In fixed-margin mode, during partial liquidation, the position will be frozen and no related operations can be executed
In cross-margin mode, during partial liquidation, the account will be frozen and no related operations can be executed
7. When will liquidation be triggered?
When a user's maintenance margin ratio tier is 2 or below and his maintenance margin ratio falls below the tier's required level, or when a user's maintenance margin ratio tier is 3 or above and his maintenance margin ratio is less than the requirement of tier 1, the contract (in fixed-margin mode) or position (in cross-margin mode) will be closed at its bankruptcy price (at which margin = 0) and taken over by the liquidation engine. This is to avoid market impacts caused by cascade liquidation and clawback (losses caused by unfulfilled liquidated positions) under volatile market conditions.
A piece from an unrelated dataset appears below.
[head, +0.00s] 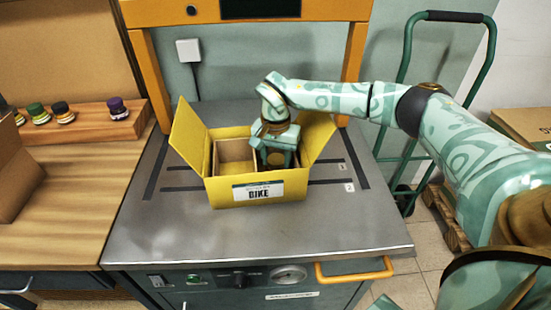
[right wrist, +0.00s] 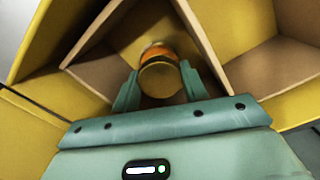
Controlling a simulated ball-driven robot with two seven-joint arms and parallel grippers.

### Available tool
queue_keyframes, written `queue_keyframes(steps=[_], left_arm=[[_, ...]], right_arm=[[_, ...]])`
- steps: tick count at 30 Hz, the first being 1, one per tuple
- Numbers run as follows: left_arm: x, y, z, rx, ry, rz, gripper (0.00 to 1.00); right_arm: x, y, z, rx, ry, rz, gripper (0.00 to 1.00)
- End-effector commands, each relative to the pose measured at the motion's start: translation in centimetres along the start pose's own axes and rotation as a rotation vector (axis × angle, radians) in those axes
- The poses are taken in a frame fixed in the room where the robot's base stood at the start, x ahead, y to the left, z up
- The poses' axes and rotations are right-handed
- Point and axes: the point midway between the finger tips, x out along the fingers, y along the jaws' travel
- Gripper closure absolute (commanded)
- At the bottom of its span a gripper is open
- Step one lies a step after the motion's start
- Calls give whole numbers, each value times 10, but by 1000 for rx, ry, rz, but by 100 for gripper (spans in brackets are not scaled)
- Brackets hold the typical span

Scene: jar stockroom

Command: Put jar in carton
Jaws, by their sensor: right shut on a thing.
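A yellow carton (head: 222,190) with open flaps and a front label stands on the grey metal bench; inside, dividers split it into compartments. My right gripper (head: 277,158) reaches down into the right part of the carton. In the right wrist view, its fingers (right wrist: 160,88) are shut on a jar (right wrist: 160,78) with a gold lid and an orange band. The jar is between cardboard dividers (right wrist: 205,45), inside a compartment. Whether it touches the compartment floor I cannot tell. In the head view the gripper hides most of the jar. The left compartment looks empty. My left gripper is not in view.
Several small jars (head: 63,112) with coloured lids stand on a wooden rack (head: 110,125) at the left. An orange frame (head: 355,50) rises behind the bench (head: 150,230). A green hand truck (head: 408,60) stands at the right.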

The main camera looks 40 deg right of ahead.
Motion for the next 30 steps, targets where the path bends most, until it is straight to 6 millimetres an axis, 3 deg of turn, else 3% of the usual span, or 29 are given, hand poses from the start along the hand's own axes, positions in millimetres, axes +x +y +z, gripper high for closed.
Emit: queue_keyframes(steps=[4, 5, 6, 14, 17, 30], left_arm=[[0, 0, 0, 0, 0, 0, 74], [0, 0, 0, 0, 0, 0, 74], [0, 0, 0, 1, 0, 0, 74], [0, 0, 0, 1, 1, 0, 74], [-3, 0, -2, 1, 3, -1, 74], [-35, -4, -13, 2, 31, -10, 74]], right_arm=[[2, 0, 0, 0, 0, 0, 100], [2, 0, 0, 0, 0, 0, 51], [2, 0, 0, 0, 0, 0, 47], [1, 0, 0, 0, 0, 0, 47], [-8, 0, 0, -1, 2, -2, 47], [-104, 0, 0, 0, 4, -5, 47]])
8. Why the profit cannot be transferred out after closing a position?
The system's liquidation loss is calculated at 09:00 (CET, UTC+1). After the settlement is complete, the profit can be transferred out.
9. What is funding?
The "funding" mechanism is used to anchor the perpetual swap price to spot market price.
Funding occurs every 8 hours, at 01:00 ,09:00 and 17:00 (CET, UTC+1). If you close your position prior to the funding time, then you will not pay or receive funding fee.
Funding = position value * funding rate (The funding rate is determined by the difference between contract price and spot index price during the period of last and current settlement time)
When the funding rate is positive, longs pay shorts. When it is negative shorts pay longs. (OKEx does not charge any fees in the funding process. Funding fees are exchanged directly between traders.)